» **Exercise directions**: Word for word, transcribe the lines below and drop the pictures.

» **Dataset section**:
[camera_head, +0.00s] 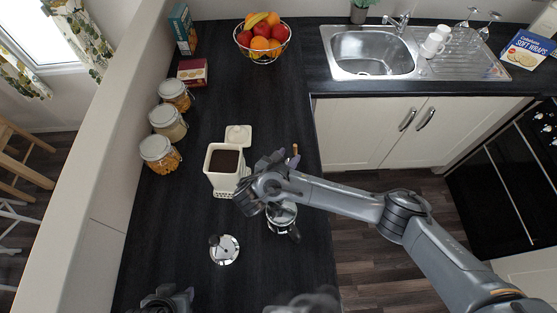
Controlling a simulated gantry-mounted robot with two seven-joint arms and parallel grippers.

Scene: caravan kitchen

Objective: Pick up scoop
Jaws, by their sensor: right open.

» **In response**:
[camera_head, +0.00s] 
Controlling a simulated gantry-mounted robot with two seven-joint arms and parallel grippers.

Scene: caravan kitchen

Objective: Pick up scoop
Jaws, by their sensor: right open.

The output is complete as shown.